Rechtsextreme Chats innerhalb der nordrhein-westfälischen Polizei, immer wieder Verdachtsfälle rechtsextremistischer Einstellungen – Forderungen nach Untersuchungen zu Rassismus in der Polizei werden lauter. Bundesinnenminister Horst Seehofer (CSU) lehnt diese jedoch nach wie vor ab. Hamburg will nun selbst aktiv werden und hat eine Studie angekündigt, die im Oktober starten soll.
Für die Erhebung arbeitet die Hamburger Akademie der Polizei mit mehreren Forschungseinrichtungen aus Hamburg, Niedersachen und NRW zusammen. Es soll erforscht werden, welche Risikofaktoren bei Polizisten die Entstehung von Vorurteilen und radikalen Einstellungen begünstigen.
„Es geht darum, ob und wie sich Vorurteile verfestigen, wenn Beamte etwa an Brennpunkten tagtäglich immer mit den gleichen Gruppierungen und Problemstellungen konfrontiert werden. Genau das wollen wir erforschen und damit die Probleme unserer Polizisten besser verstehen“, so Thomas Model, Leiter der Akademie der Polizei, im „Hamburger Abendblatt“. Dafür wird eine repräsentative Stichprobe mit mindestens 3000 anonym befragten Polizisten, Mitarbeitern und Führungskräften angestrebt.

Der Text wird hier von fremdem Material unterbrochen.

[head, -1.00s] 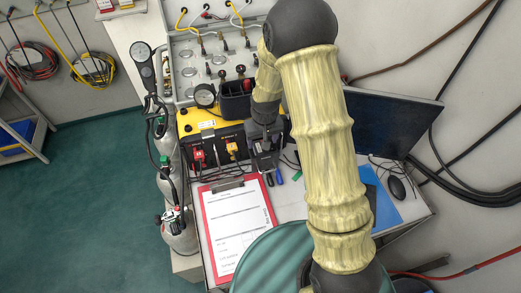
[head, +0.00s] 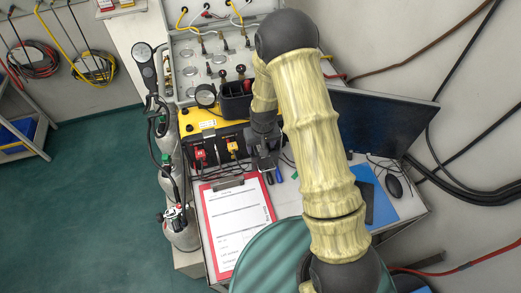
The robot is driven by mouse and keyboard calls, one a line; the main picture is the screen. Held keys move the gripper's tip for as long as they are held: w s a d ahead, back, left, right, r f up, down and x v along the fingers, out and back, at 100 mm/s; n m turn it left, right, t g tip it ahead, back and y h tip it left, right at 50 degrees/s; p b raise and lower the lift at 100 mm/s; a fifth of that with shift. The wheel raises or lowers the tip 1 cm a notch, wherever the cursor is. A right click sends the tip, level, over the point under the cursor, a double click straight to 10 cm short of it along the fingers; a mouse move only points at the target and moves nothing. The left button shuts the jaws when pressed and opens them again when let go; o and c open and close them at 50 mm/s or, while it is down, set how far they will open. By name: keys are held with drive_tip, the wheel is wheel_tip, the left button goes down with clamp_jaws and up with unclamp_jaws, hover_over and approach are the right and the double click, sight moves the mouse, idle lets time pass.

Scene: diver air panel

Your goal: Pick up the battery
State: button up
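A yellow and black box (head: 193,122) stands on the desk below the grey air panel. Red and yellow plugs show on its dark front. I cannot tell for sure whether this box is the battery, and no other thing is clearly one. My gripper (head: 264,160) points down at the right part of the box's front, just above the blue-handled tool (head: 268,178). It is dark and small against dark things, so its finger opening and any contact are unclear. My arm hides the right end of the box.
A red clipboard (head: 237,229) with paper lies in front of the box. Grey cylinders (head: 182,232) stand at the left.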

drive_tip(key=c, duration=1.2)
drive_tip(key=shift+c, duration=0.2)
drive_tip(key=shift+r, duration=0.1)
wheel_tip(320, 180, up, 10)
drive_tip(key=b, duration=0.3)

Man wolle herausfinden, ob es für die Polizei typische Trigger gebe und wie es im Vergleich dazu in anderen Berufsgruppen aussehe. „Wir wollen (…), dass unsere Beamten den Mund aufmachen, wenn sich ein Kollege beispielsweise rassistisch äußert. Wir brauchen Mut, Rückhalt aus der Führung und dadurch mehr Haltung – und nicht mehr Korpsgeist“, so Model. In der Studie gehe es nicht nur um Rassismus, sondern auch um geschlechtsspezifische und religiöse Vorurteile.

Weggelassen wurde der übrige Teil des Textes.